11 thoughts on “#1425 – Are Asexuals Talking About Maleficent?

  1. Stunning review,perceptive and original, that goes straight to the heart. I haven’t seen the movie yet, but I”m always a rooter for the woman who can save herself without a romantic entanglement. Agape is the greatest form of love, and that includes the platonic kind that is so powerful. Thank you for your enlightening view.

  2. But isn’t Maleficent’s relationship with Stefan earlier in the movie kind of a suggestion of her romantic preferences? I agree with you completely that this film really dug into the not-everything-is-about-true-love ideology (and I think Frozen’s emphasis on sisterly love set a good precedent) but I don’t think the romantic love is absent. I really admire your take on the movie though!

    • Romantic preferences, yes; but plenty of asexuals have a romantic interest in one or more genders. I think the romantic history between Maleficent and Stefan is really more just a clumsy means to an end, though – it felt like the writers needed a reason for his betrayal to have such a powerful impact, so they went with a romance you never really saw anyway. But I never got the sense they were hinting that Maleficent and Stefan had a sexual relationship, so on the surface what we see is just romance without sex – something many asexuals hope and strive for. It’s not perfect by any means, and I know there’s no sexual element because it’s a movie for kids, but it still felt like a positive step to me.

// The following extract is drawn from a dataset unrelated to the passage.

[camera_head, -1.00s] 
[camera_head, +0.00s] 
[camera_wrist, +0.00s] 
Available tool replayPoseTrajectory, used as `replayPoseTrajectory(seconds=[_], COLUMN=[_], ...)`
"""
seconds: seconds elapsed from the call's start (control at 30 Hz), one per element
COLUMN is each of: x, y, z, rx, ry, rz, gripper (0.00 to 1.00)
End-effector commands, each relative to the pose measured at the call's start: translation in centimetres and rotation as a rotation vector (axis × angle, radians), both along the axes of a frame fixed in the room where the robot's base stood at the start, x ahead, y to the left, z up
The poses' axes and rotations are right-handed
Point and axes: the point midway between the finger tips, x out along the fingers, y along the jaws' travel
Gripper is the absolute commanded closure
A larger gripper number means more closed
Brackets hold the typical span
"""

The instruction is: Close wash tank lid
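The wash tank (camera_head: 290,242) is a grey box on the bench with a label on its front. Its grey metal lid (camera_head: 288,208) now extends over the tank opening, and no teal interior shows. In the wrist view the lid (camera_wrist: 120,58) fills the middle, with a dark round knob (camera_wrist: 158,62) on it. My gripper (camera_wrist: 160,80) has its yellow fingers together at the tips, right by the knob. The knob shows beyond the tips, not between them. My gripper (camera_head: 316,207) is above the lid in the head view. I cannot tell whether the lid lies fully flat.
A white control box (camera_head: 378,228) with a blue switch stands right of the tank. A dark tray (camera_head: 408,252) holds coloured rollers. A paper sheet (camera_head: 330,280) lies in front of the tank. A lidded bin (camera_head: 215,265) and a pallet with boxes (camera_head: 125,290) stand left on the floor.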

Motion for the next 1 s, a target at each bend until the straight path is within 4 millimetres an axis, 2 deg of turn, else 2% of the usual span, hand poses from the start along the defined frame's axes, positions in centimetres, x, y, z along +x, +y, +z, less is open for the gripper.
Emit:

      Thanks so much for your comment! :)

  3. Just watched this film for the first time after being inspired to see it by your post! While there were a lot of problematic aspects, I do appreciate that, as you said, Maleficient wasn’t sexualized at all, and of course the idea of her platonic love for Aurora being the actual true love. I do feel like that idea was done better in Frozen, although I can see why Maleficient could be more appealing to aces–in Frozen it’s family love as opposed to platonic love for an unrelated person, and Frozen does have a typical romantic storyline. Although even that was handled well, I feel like, with the love at first sight turning out to not be love at all, and Anna and Kristoff’s relationship only turning romantic once they’ve gotten to know each other, and Anna being very much Kristoff’s equal, and him asking permission before kissing her at the end (can you tell I love this movie!). But yeah, there are definitely things to appreciate about Maleficent–it’s pretty amazing to see a mainstream movie based on a fairytale have romance factor into the story so little.